By: William J. Barnes, CPA, CVA, MST
Michigan Governor Rick Snyder has recently signed legislation that will substantially revise the personal income tax by lowering the rate, reducing deductions and exemptions, eliminating credits, and changing withholding requirements. The changes are effective January 1, 2012 and are summarized below:
Tax Rates
Elimination of the phased reduction of the rate to 3.9%, replaced with a reduction to 4.25% beginning January 1, 2013. Accordingly, the current rate of 4.35% will now continue until January 1, 2013.
Deductions Eliminated
Ø Interest, dividend and capital gain deduction for taxpayers born after 1945
Ø Deduction for political contributions
Ø Distributions from certain IRAs used to pay qualified higher education expenses
Ø Charitable contributions made from a qualified retirement plan
Exemptions
Ø Current Michigan personal exemption amount of $3,700 is phased out for single taxpayers with household resources between $75,000 and $100,000 and for married couples filing joint returns with household resources between $150,000 and $200,000
Ø Exemption amount of $3,700 is fixed through 2012 – beginning in 2013 the exemption will be indexed for inflation
Ø Elimination of additional exemption for each taxpayer and every dependent who is 65 years or older
Ø Elimination of the $600 exemption for dependent children under age of 19
Pension Changes
The deduction for pension benefits for senior citizens is curtailed based on the taxpayer’s birth year and household resources. Currently, this deduction is limited by a dollar amount, but no other limitation applies. Under the new law taxpayers will be classified into one of three categories:
1) Taxpayers born before 1946 continue to have same treatment of retirement and Social Security income as in prior law, and may claim the personal exemptions for which they are eligible.
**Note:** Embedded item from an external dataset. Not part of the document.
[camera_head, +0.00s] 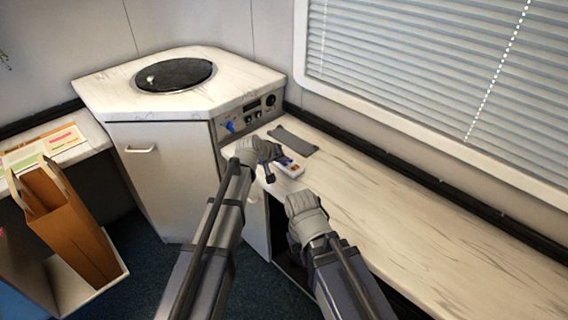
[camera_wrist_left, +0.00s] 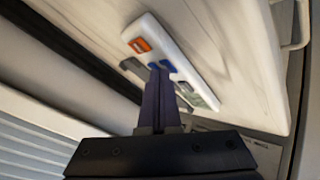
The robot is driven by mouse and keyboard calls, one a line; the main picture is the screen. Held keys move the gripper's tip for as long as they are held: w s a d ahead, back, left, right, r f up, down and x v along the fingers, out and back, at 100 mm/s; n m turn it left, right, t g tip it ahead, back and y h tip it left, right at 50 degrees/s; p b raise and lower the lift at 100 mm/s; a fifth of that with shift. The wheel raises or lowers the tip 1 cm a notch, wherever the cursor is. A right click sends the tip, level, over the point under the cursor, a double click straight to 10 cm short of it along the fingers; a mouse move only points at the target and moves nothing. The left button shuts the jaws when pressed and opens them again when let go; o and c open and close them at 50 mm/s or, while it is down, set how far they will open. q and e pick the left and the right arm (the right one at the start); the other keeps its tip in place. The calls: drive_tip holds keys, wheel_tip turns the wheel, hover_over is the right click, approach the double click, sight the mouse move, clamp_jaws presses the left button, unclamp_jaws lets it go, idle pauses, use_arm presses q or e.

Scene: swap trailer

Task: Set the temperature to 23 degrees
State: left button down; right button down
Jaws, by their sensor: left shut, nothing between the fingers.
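A white remote (camera_head: 291,169) with coloured buttons lies on the marbled counter. The left wrist view shows the remote (camera_wrist_left: 180,62) close up, with an orange button (camera_wrist_left: 141,45), a blue button (camera_wrist_left: 168,66) and a small greyish display (camera_wrist_left: 206,95). The display's digits are too small to read. My left gripper (camera_head: 269,177) is shut and empty beside the remote. In the left wrist view its fingertips (camera_wrist_left: 159,70) overlap the blue button area; I cannot tell whether they touch. My right gripper (camera_head: 306,208) is at the counter's front edge, its fingers hidden.
A dark grey flat item (camera_head: 294,139) lies behind the remote. A cabinet with a control panel (camera_head: 248,112) and round black lid (camera_head: 177,75) stands at the left. A brown bag (camera_head: 68,225) stands in the lower left. The counter's right part (camera_head: 430,220) is clear.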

2) Taxpayers born in 1946 through 1952 take an exemption of $20,000 for a single return and $40,000 for a joint return against retirement income until age 67 when they may take the same exemption against all types of income. These taxpayers at any age may claim personal exemptions for which they are eligible and may exempt Social Security income. However, the $20,000/$40,000 exemption is not available when total household resources exceed $75,000 for singles and $150,000 for joint filers.
3) Taxpayers born after 1952 receive no exemption for retirement income until they reach age 67, except for the Social Security exemption. At age 67, the taxpayer has the following choices:
Ø Exempt $20,000/$40,000 against all types of income – no additional exemptions for Social Security or,
Ø Continue exemption for Social Security, along with personal exemptions for which they are eligible.
However, the $20,000/$40,000 exemption is not available where household resources exceed $75,000 for a single return and $150,000 for a joint return.
Credits
The new law also eliminates several of the non-refundable credits, including:
Ø City income tax credit
Ø Public contributions credit
Ø Community foundation credit
Ø Homeless shelter/food bank credit
Ø Historic preservation credit
Ø College tuition credit
Ø Vehicle donation credit
Ø Individual or family development credit
Ø Adoption credit
Ø Stillbirth credit
The new law also changes the Homestead Property Tax Credit – the credit is not available if the taxable value of the homestead exceeds $135,000. The credit is also not available for taxpayers with household resources above $50,000.
The credit is equal to 100% of the amount by which property taxes exceed 3.5% of total household income.
Withholding
Income tax withholding is required for persons who disburse pension or annuity payments. Also, every flow-through entity with business activity in Michigan that has more than $200,000 in business income after apportionment is required to withhold on the share of business income for each member that is a corporation.
These dramatic changes will certainly put more of the state’s tax burden on individuals, which is the Governors, intent. The changes will also make tax compliance much more difficult.